WRITTEN INSTRUCTION:
Your task is to copy the stretch of lines in the records below that begins with the line containing "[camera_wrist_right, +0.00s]" and ends with the line containing "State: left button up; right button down", exactly as written, with nothing added.

LISTING:
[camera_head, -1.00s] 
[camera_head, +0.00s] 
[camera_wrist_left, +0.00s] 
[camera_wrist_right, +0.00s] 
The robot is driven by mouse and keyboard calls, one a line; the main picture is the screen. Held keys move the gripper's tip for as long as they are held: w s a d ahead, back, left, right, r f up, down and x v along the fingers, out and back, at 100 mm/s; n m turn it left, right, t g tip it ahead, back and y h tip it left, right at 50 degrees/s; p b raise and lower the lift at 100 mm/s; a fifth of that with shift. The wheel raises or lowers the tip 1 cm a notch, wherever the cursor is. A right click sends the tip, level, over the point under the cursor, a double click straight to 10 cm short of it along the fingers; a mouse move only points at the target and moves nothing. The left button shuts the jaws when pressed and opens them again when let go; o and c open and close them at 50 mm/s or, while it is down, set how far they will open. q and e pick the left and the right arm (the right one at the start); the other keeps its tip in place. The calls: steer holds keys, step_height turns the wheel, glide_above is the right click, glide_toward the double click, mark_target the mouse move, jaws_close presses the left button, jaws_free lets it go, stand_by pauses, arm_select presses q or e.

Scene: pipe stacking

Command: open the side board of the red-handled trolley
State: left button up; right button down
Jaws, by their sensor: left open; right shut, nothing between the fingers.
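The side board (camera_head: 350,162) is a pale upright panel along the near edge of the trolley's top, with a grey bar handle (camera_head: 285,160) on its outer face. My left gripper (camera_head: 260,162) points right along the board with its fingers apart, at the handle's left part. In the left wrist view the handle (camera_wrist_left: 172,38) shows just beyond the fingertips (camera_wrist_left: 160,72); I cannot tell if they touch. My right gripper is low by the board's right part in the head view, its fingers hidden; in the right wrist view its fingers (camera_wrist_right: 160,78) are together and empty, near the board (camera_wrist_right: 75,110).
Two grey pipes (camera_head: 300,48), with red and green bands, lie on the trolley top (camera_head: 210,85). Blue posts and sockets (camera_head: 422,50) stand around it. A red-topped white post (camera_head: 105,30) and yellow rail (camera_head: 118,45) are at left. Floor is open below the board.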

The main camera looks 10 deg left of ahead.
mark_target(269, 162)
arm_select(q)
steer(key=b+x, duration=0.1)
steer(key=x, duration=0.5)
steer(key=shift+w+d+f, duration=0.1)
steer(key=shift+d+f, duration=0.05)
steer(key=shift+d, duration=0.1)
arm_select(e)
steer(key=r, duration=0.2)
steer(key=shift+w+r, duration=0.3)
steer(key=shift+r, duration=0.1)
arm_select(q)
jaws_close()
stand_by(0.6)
--
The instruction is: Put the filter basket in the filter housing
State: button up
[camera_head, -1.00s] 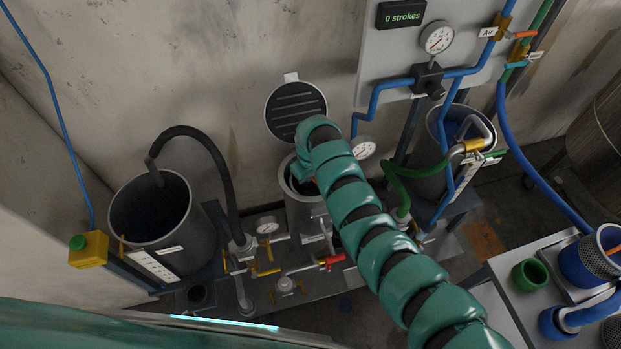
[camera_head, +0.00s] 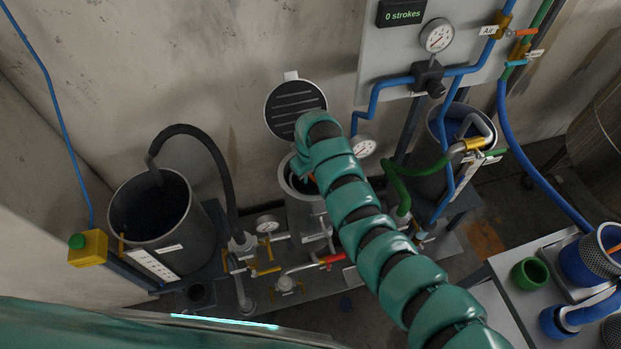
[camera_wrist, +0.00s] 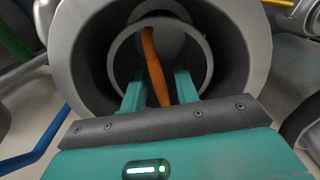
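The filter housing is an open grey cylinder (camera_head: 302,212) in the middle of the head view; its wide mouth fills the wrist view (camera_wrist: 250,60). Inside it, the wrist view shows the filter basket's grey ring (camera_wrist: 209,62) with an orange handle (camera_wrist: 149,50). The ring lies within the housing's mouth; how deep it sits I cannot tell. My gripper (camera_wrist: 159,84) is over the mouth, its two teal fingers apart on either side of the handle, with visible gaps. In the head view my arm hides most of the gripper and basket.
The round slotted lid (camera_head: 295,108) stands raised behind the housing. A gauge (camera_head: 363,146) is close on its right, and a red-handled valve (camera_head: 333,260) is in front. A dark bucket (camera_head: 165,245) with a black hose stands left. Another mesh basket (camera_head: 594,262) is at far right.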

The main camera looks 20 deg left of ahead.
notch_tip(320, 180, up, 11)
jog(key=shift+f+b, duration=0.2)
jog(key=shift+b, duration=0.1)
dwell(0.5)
* * *
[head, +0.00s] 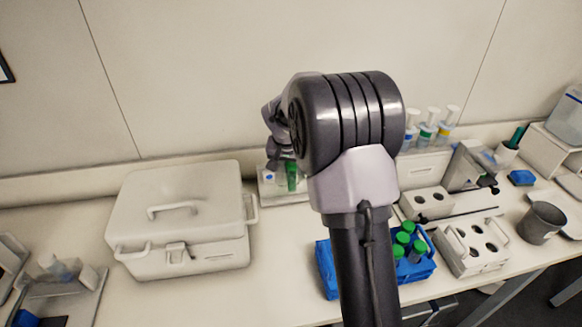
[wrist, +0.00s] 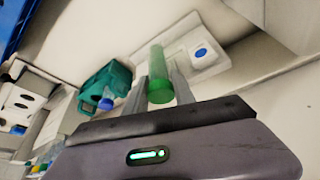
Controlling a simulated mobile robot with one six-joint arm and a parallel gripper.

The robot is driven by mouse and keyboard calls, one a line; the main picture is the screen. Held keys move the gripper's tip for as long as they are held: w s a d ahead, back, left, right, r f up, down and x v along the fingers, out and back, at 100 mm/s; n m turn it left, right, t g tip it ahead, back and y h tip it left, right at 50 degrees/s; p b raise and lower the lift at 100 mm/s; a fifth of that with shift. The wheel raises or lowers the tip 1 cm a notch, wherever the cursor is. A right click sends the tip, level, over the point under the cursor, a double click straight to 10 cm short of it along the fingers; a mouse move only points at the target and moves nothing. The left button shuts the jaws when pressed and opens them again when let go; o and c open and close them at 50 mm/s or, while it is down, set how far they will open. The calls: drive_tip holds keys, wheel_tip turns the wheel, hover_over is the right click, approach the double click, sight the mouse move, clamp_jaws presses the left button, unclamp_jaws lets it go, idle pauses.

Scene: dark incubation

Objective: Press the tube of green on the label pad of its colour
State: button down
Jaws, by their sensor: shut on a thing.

EXPECTED OUTPUT:
[camera_wrist_right, +0.00s] 
The robot is driven by mouse and keyboard calls, one a line; the main picture is the screen. Held keys move the gripper's tip for as long as they are held: w s a d ahead, back, left, right, r f up, down and x v along the fingers, out and back, at 100 mm/s; n m turn it left, right, t g tip it ahead, back and y h tip it left, right at 50 degrees/s; p b raise and lower the lift at 100 mm/s; a fifth of that with shift. The wheel raises or lowers the tip 1 cm a notch, wherever the cursor is. A right click sends the tip, level, over the point under the cursor, a double click straight to 10 cm short of it along the fingers; a mouse move only points at the target and moves nothing. The left button shuts the jaws when pressed and opens them again when let go; o and c open and close them at 50 mm/s or, while it is down, set how far they will open. q and e pick the left and the right arm (the right one at the start); the other keeps its tip in place. The calls: steer holds keys, step_height turns the wheel, glide_above is the right click, glide_toward the double click, mark_target the mouse move, jaws_close presses the left button, jaws_free lets it go, stand_by pauses, arm_select presses q or e.

Scene: pipe stacking

Command: open the side board of the red-handled trolley
State: left button up; right button down

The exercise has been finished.